Why prohibit agents from writing code?
The CS336 context emphasizes learning through implementation. When agents write code, students lose the opportunity to develop deep understanding. In production contexts, the analogous concern is maintainability and technical debt. Agent-generated code often works without being comprehensible, embedding unstated assumptions and creating coupling through implicit dependencies. Limiting agent autonomy on code generation ensures humans retain the ability to understand, audit, and improve systems.
How do these guidelines address cost concerns?
They emphasize guidance over direct solutions, explanations over code, and debugging assistance over implementation. This reduces token waste on solutions that require human debugging anyway. Combined with explicit strategies like multi-model routing, request batching, and result caching, the guidelines support cost-efficient agent interactions without sacrificing capability.
Summary
Stanford CS336’s AI Agent Guidelines provide a pragmatic framework for safe human-AI interaction.
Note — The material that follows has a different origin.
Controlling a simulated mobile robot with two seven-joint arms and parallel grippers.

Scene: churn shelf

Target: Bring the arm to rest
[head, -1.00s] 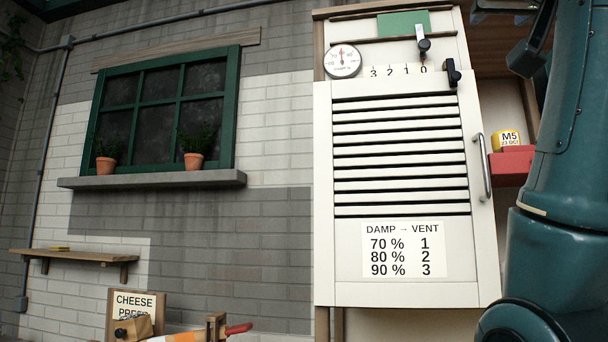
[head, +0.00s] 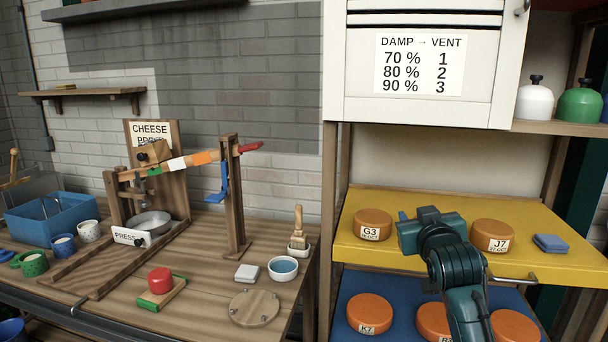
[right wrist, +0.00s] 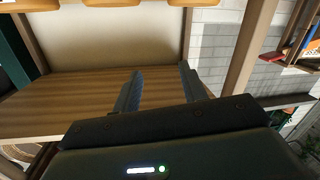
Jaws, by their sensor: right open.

Rather than addressing speculative future risks, they tackle present misuse patterns: short-circuited learning, eroded boundaries, and accumulated technical debt. The seven principles—modular architecture, layered security, evaluation benchmarks, tool governance, technical debt prevention, observability, and cost optimization—apply whether you’re teaching with agents, building them, or governing their use.
As autonomous agents proliferate across industries, these guidelines offer a starting point for operational safety. They complement frameworks like Microsoft’s RAMPART and Clarity, research from METR on model evaluation, and observability tooling from Galileo AI and Datagrid. Together, these resources begin to define what safe agentic AI means in practice—not in theory, but in the day-to-day interactions where misuse actually happens.
The guidelines are available openly on GitHub, and the CS336 course website provides broader context on language modeling from scratch. For production implementations, consider RAMPART for continuous safety testing, Clarity for structured design review, and METR’s research for model evaluation strategies. Safe agentic AI won’t come from principles alone—it requires concrete guidance on how agents should behave, how humans should interact with them, and how to verify that the interaction remains productive rather than pathological. CS336’s guidelines are a step in that direction.